When it comes to poverty alleviation in the developing world, cash transfer schemes have been at the centre of a difficult debate.
For years, donor agencies and governments were urged to integrate the poor into their economies by providing them with a basic amount of cash.
Yet those programmes have been dogged by controversies, with critics arguing they encourage dependency, negatively impact labour, and pit community members against each other.
Using evidence collected in eight countries in sub-Saharan Africa over a decade, a new paper dispels some of these common misperceptions about unconditional cash transfers in Africa.
The research was conducted through the Transfer Project, a multi-partner initiative that includes the UN agencies for children and food, national governments besides national and international researchers.

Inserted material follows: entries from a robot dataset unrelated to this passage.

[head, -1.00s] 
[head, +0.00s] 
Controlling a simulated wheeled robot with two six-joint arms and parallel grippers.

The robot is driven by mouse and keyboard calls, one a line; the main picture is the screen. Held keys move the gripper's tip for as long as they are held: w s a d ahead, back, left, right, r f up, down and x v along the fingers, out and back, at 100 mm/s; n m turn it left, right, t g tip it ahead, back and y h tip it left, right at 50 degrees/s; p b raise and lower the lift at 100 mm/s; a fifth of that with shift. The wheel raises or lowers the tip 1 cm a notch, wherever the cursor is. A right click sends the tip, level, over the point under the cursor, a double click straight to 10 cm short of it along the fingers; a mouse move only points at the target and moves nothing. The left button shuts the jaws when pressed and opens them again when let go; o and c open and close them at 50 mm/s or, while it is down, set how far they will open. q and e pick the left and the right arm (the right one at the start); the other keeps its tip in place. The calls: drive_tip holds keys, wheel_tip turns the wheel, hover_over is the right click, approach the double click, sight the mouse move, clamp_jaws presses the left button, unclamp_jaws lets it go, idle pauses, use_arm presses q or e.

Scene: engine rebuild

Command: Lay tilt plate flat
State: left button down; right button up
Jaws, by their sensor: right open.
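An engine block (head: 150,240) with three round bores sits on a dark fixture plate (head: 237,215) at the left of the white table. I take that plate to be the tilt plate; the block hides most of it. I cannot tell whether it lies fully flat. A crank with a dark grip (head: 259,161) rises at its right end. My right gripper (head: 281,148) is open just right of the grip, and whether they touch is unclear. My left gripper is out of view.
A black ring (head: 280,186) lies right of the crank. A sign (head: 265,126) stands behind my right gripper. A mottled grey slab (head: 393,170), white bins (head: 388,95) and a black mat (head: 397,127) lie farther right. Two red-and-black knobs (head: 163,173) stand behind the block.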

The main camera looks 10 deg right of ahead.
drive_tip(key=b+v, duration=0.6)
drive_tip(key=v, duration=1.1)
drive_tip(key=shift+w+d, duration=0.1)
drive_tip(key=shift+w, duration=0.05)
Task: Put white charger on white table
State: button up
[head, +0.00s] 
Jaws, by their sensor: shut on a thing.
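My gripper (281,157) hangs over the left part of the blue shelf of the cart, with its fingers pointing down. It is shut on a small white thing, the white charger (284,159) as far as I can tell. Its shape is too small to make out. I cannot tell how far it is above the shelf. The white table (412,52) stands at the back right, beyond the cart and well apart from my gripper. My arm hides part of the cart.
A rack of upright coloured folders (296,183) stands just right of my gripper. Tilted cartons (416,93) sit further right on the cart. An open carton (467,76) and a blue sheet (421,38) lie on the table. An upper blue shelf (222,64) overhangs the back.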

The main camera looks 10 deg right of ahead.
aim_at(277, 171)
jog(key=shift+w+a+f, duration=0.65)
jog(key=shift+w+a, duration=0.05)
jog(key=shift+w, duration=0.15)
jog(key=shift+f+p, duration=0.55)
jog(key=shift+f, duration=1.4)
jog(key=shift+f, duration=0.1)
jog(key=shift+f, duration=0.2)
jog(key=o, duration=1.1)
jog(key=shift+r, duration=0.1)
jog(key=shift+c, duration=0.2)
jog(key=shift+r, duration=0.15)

Unconditional cash transfers, or UCT, are different from universal basic income in that they are time-bound and are given to poor households who make spending decisions consistent with their needs.

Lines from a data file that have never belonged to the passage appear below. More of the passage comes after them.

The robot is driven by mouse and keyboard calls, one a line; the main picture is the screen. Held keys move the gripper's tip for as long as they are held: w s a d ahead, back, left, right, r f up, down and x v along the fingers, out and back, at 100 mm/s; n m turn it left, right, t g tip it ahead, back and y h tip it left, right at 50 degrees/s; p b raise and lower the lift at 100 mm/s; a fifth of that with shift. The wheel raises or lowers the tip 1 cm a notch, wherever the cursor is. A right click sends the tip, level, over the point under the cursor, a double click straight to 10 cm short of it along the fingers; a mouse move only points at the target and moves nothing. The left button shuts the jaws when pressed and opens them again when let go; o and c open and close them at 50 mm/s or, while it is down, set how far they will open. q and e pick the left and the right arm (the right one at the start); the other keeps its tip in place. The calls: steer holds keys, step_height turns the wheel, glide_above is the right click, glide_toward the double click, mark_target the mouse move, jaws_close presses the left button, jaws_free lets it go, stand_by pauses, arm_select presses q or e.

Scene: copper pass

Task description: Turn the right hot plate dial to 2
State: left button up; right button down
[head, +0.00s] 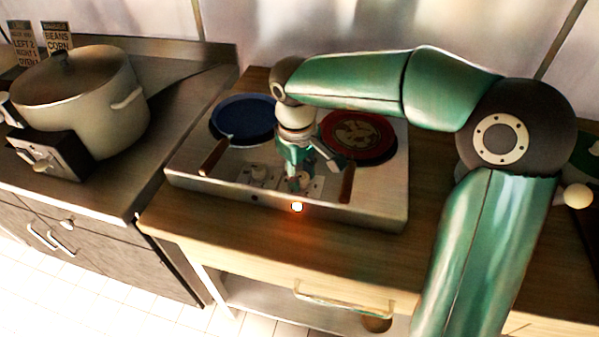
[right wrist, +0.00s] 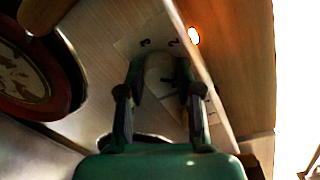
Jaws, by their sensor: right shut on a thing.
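The double hot plate (head: 375,207) is a pale metal box on a wooden counter, with two dials on its sloping front panel. The left dial (head: 258,173) is uncovered. My right gripper (head: 297,183) reaches down from above and is shut on the right dial, which it mostly hides in the head view. In the right wrist view the two fingers of the gripper (right wrist: 160,80) stand on either side of the pale dial (right wrist: 160,70). An orange light (head: 297,206) glows on the front edge. My left gripper is not in view.
A blue pan (head: 243,116) sits on the left plate and a red pan (head: 358,136) on the right plate. Their wooden handles (head: 213,158) (head: 346,183) point forward, flanking the dials. A large pot (head: 85,95) stands on the metal counter at left.

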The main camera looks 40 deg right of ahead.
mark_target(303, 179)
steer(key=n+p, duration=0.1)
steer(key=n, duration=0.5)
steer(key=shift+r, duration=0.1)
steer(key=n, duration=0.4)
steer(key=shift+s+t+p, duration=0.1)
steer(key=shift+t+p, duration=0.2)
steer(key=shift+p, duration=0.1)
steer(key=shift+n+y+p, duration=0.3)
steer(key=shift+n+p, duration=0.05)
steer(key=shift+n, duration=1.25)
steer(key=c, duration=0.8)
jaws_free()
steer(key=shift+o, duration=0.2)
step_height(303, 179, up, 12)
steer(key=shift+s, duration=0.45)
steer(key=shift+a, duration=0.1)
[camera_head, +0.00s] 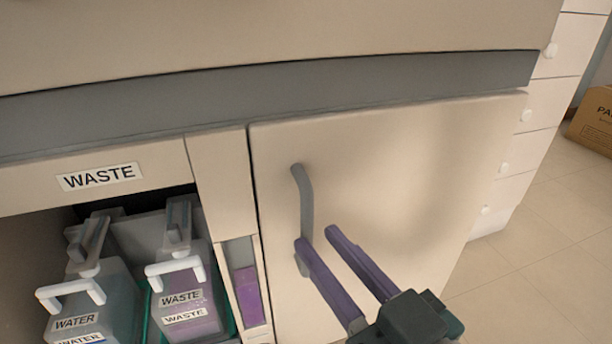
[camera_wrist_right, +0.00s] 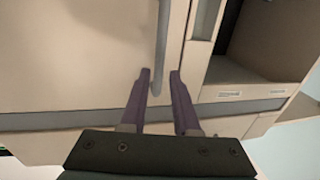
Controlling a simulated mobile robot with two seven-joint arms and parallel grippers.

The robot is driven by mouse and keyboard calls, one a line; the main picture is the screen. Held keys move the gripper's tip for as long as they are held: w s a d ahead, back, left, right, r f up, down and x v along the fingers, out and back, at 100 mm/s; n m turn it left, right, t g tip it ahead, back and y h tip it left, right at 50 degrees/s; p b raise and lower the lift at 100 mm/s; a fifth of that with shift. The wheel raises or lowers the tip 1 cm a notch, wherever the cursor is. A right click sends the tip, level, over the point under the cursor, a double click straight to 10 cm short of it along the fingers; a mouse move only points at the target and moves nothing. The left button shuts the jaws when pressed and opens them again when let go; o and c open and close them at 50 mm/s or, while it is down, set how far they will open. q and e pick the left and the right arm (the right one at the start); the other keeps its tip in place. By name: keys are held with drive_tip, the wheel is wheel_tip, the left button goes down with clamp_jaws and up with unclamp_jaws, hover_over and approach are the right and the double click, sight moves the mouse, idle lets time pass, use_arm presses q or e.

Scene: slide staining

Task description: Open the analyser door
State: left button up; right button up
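The analyser door (camera_head: 400,160) is a beige panel and looks closed; it also fills the upper left of the right wrist view (camera_wrist_right: 70,60). Its grey vertical handle (camera_head: 305,198) is near the door's left edge. My right gripper (camera_head: 316,237) is open, its two purple fingers apart at the handle. In the head view one finger covers part of the handle's lower half. In the right wrist view the handle (camera_wrist_right: 161,45) lines up between the fingertips (camera_wrist_right: 160,74). I cannot tell whether the fingers reach around it or touch it. My left gripper is not in view.
Left of the door, an open bay holds a water container (camera_head: 105,298) and a waste container (camera_head: 190,296) with white handles. A purple level window (camera_head: 247,297) lies between bay and door. Drawers (camera_head: 515,155) and a cardboard box (camera_head: 594,120) stand right; the floor (camera_head: 520,275) there is clear.

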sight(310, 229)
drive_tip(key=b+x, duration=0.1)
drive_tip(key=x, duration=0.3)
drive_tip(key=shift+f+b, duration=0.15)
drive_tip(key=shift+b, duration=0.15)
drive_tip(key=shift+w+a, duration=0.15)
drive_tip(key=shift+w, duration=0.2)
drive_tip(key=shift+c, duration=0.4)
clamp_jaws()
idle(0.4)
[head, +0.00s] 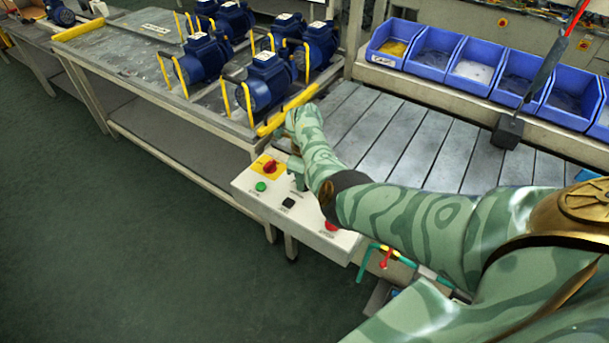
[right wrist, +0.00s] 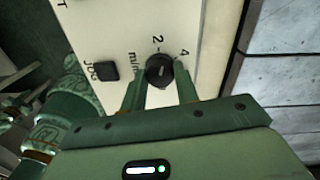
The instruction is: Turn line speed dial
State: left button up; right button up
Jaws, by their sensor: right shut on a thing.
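The line speed dial (right wrist: 159,70) is a round black knob on the cream control panel (right wrist: 205,50). The right wrist view shows it with the marks "2", "4" and "m/min" around it. My right gripper (right wrist: 160,82) is shut on the dial, one finger on each side of it. In the head view my right gripper (head: 297,178) reaches down to the panel (head: 312,238), and my arm hides the dial there. My left gripper is in neither view.
On the panel are a red switch on a yellow plate (head: 269,168), a green button (head: 261,186), a black JOG button (right wrist: 105,71) and a red button (head: 331,225). Behind stand blue pumps (head: 265,82) on a bench, a slatted conveyor (head: 380,128) and blue bins (head: 430,52).

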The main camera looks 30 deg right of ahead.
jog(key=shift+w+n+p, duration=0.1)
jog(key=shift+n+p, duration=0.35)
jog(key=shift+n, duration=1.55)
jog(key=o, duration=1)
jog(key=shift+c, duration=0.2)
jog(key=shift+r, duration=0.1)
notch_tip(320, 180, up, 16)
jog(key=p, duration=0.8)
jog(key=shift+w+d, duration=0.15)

And even though the transfer size to families in respective countries differed, the results showed cash injections generally empowered beneficiaries to invest, seek their own entrepreneurial initiatives, and didn’t lead to price distortion or inflation at a local market level.
One argument against direct cash payments is that recipients spend it on alcohol or cigarettes instead of meaningful ways that would earn them more income.

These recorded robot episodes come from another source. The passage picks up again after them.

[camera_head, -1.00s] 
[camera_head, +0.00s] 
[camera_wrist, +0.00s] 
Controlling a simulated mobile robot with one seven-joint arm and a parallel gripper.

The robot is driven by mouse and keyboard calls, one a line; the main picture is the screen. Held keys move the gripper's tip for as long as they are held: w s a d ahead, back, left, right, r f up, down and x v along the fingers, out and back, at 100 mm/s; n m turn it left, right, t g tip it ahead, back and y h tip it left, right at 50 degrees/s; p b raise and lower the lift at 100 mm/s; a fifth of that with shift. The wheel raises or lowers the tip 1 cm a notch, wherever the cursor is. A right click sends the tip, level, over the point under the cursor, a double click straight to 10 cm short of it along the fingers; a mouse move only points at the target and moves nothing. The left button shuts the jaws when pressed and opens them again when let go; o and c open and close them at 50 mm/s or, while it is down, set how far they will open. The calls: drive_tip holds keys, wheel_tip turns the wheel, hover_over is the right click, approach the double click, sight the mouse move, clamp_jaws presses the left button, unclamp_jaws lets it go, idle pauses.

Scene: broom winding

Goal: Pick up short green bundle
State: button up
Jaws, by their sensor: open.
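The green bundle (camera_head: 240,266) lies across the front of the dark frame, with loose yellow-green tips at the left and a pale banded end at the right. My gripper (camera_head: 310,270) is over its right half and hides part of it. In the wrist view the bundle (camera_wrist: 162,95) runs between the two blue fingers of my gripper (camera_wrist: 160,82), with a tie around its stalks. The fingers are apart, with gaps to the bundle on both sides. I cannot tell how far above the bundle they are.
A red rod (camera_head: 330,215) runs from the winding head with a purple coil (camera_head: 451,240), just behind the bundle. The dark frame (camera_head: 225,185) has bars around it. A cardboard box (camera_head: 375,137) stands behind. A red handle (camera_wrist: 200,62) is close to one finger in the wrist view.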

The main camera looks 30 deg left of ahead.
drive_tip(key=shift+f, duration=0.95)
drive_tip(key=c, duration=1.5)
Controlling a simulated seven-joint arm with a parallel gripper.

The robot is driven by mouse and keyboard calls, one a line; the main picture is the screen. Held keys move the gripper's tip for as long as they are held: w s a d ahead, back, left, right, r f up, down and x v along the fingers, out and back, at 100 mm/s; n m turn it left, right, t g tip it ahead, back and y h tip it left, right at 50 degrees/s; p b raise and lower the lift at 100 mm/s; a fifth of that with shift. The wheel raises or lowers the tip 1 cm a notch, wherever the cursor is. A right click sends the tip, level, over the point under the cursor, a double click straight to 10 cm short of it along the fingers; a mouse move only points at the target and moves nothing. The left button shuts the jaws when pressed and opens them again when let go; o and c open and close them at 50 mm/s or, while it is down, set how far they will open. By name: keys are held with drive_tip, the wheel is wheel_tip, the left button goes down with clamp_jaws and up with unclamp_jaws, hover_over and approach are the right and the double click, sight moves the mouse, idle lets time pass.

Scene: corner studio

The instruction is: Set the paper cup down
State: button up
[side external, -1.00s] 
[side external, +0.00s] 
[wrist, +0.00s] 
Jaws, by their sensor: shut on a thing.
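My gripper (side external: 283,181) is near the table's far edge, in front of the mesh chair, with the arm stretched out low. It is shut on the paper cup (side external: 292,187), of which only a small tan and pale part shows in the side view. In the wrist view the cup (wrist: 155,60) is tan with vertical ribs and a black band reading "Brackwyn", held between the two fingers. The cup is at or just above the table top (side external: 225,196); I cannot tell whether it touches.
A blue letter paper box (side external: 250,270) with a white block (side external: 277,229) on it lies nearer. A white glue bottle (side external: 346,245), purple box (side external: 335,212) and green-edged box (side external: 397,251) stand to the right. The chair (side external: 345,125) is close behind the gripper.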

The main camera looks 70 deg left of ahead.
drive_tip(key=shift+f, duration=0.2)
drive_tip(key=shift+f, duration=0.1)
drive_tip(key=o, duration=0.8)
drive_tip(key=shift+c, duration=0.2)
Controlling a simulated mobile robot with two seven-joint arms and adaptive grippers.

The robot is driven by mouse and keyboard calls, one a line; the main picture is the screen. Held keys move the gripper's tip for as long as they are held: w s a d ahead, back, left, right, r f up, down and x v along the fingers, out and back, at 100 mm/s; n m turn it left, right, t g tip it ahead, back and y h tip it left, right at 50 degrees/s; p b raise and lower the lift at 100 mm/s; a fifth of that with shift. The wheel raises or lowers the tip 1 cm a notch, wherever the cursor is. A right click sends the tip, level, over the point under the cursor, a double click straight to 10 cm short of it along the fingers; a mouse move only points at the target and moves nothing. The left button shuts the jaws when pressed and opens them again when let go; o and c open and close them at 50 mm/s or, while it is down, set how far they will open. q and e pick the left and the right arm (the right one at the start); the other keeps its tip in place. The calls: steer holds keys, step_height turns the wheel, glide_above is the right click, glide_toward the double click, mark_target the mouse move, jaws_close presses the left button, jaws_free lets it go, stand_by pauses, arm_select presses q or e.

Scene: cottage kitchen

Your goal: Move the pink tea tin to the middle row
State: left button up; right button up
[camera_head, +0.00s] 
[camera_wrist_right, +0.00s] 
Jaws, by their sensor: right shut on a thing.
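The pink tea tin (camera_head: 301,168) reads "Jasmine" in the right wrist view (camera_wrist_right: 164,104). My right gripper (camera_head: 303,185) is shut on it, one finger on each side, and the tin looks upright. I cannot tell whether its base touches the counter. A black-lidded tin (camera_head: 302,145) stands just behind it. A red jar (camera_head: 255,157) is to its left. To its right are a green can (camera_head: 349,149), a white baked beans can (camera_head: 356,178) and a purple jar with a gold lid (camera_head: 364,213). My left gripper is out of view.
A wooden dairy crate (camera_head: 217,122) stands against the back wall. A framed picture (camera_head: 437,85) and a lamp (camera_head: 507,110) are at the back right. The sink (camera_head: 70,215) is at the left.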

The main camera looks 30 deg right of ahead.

Yet the study’s authors found that having access to cash didn’t induce higher spending on what they called “temptation goods or non-essential luxury items.”
Instead, families made a range of investments that included buying their own livestock and agricultural assets including hardware like axes and hoes besides fertiliser.
This shift in income also meant more productive households, with families in countries including Zambia, Zimbabwe, Ethiopia, and Lesotho, gaining more independence to boost their own farm and business activities.
Households just didn’t use the cash for immediate subsistence needs too but also for investment in human capital.
In six of the eight countries—except for Zimbabwe and Ethiopia—secondary school enrolment jumped between 6.5 per cent and almost 16 per cent. Fertility rates among households also decreased, allaying the fear families would have more children just to increase benefits or maintain eligibility in the program.
Across Africa, many governments are rolling out cash transfer programs not just to alleviate poverty but also help boost business and fiscal growth.
The YouWin program in Nigeria, for instance, awards cash to young entrepreneurs in a bid to generate jobs. In Malawi, cash transfers are supporting young women’s ability to find financial independence and lead healthier lives.
But while cash transfers shouldn’t replace governments’ long-term plans to improve governance and help citizens lead a better life, the study’s authors say that doesn’t mean they shouldn’t consider UCT an option.
These perceptions, they argued “are actually “myths”, and insofar as they continue to be cited in policy debates, limit the range of feasible tools governments can consider to reduce poverty and support inclusive growth.”